## Short exercise:
Lift out each line of the data that holds "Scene".

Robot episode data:
::::::::
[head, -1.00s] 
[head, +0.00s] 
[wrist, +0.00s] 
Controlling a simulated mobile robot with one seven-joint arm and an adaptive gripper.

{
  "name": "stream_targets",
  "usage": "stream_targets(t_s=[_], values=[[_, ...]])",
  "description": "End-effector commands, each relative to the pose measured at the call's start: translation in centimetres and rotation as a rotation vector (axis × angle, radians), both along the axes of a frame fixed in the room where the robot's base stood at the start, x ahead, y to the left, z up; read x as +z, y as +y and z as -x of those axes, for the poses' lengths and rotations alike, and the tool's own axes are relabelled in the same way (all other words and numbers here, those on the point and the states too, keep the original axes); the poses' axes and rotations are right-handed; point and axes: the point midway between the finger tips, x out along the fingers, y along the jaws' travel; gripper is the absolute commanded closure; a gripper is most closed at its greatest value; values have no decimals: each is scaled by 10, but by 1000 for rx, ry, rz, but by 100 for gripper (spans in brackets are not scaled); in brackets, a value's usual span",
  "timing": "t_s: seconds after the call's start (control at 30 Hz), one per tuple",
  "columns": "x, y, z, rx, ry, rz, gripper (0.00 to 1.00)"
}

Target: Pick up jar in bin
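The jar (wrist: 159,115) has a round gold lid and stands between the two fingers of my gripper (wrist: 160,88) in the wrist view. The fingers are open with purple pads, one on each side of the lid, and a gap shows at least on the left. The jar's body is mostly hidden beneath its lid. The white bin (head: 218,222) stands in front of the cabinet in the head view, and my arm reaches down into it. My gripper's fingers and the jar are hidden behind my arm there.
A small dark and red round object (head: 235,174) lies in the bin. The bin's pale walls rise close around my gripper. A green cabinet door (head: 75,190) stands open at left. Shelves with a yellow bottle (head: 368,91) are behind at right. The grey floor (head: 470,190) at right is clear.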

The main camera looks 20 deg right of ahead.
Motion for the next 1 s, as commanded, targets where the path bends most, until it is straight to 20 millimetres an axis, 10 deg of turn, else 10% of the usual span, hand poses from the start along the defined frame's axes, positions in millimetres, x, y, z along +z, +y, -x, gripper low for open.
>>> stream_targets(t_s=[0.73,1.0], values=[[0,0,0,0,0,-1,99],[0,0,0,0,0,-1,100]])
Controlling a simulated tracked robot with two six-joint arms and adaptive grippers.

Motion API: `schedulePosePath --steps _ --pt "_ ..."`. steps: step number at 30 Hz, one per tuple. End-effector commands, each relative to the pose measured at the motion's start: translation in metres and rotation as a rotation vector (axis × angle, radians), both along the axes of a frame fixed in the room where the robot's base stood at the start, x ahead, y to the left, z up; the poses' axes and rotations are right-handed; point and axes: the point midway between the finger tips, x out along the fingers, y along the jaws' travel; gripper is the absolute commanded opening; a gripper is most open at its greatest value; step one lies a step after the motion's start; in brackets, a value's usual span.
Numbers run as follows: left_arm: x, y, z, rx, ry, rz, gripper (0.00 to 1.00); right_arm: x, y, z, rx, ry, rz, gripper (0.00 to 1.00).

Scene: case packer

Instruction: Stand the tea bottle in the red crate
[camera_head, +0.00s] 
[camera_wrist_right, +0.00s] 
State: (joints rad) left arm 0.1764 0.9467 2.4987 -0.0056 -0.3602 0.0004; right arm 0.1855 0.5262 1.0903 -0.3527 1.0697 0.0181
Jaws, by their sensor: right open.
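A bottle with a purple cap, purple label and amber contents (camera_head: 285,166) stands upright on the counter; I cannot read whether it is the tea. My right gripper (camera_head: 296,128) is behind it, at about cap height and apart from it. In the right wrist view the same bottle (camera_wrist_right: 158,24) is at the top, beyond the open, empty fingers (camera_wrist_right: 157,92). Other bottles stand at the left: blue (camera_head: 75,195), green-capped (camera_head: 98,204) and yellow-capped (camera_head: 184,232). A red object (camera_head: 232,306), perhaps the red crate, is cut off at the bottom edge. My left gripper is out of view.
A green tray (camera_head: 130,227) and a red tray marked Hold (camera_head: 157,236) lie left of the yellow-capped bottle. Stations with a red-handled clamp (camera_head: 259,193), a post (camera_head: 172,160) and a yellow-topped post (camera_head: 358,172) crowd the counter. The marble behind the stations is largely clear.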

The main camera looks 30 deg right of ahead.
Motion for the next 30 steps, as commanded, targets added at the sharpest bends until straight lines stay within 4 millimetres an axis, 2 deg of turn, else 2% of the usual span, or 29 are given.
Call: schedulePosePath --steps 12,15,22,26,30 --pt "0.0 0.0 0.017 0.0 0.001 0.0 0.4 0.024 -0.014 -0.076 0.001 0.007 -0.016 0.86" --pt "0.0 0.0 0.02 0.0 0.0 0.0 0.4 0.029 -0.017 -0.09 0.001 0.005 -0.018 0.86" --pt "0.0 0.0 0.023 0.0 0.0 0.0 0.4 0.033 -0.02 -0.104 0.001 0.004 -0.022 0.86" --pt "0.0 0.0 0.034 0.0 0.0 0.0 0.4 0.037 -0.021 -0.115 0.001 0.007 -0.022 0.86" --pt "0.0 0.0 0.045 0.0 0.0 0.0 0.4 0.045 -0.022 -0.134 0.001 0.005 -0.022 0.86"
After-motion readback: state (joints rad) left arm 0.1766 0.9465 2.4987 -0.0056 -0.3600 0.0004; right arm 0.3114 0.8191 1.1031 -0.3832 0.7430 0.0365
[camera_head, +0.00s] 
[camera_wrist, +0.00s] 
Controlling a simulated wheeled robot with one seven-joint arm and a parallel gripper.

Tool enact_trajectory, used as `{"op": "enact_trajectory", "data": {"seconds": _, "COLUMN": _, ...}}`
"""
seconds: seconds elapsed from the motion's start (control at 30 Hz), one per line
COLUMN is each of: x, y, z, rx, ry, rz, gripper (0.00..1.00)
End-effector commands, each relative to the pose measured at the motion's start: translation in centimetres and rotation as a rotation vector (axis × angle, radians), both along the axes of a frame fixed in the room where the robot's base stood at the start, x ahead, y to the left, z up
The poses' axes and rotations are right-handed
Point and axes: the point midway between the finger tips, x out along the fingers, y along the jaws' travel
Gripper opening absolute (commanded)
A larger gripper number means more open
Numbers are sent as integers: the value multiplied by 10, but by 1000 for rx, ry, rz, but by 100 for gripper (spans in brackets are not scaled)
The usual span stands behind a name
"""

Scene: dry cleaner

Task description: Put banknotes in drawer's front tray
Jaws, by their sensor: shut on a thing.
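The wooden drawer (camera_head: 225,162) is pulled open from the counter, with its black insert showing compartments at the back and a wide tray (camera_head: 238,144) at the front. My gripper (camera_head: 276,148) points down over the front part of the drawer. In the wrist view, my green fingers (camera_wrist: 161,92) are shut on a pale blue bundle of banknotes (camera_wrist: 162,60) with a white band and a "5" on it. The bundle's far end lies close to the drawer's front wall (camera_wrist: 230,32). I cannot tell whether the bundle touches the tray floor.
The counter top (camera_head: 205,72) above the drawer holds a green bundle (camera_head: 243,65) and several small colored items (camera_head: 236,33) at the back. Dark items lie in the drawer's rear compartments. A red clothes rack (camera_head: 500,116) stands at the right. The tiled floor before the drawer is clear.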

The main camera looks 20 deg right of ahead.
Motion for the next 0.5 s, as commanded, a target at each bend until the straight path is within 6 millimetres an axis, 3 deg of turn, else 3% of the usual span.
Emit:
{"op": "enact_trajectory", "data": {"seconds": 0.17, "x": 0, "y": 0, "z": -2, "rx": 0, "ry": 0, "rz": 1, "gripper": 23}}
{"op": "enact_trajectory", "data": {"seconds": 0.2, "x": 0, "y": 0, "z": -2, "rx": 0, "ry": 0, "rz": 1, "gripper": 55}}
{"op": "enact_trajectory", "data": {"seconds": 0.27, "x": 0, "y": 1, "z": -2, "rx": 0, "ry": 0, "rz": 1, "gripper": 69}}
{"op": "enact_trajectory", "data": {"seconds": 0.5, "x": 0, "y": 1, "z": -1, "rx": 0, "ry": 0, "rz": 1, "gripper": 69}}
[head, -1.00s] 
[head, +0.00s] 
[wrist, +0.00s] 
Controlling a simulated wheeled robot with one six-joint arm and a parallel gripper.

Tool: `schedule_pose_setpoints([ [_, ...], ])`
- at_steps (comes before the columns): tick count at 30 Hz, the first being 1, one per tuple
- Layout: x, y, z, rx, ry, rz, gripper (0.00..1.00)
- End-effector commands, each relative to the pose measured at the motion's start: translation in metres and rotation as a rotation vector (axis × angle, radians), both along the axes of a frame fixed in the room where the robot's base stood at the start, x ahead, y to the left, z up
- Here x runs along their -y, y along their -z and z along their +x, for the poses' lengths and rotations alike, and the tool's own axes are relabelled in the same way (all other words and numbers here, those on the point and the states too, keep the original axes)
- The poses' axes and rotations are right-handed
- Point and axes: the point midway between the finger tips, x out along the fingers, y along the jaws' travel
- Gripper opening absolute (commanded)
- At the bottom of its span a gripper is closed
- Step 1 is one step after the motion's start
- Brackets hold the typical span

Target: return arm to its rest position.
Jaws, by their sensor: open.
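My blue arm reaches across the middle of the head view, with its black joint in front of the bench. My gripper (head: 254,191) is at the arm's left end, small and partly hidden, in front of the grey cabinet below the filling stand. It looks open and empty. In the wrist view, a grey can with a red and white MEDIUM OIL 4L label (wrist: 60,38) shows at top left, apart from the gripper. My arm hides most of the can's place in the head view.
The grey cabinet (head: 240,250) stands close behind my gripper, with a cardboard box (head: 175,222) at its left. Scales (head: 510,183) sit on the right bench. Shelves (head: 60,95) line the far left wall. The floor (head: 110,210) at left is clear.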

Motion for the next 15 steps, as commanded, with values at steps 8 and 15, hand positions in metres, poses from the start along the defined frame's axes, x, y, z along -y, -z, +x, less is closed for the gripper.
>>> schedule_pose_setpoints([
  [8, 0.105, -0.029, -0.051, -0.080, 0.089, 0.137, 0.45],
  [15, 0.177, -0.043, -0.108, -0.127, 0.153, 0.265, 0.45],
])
::::::::
## Completed exercise:
Scene: case packer
Scene: dry cleaner

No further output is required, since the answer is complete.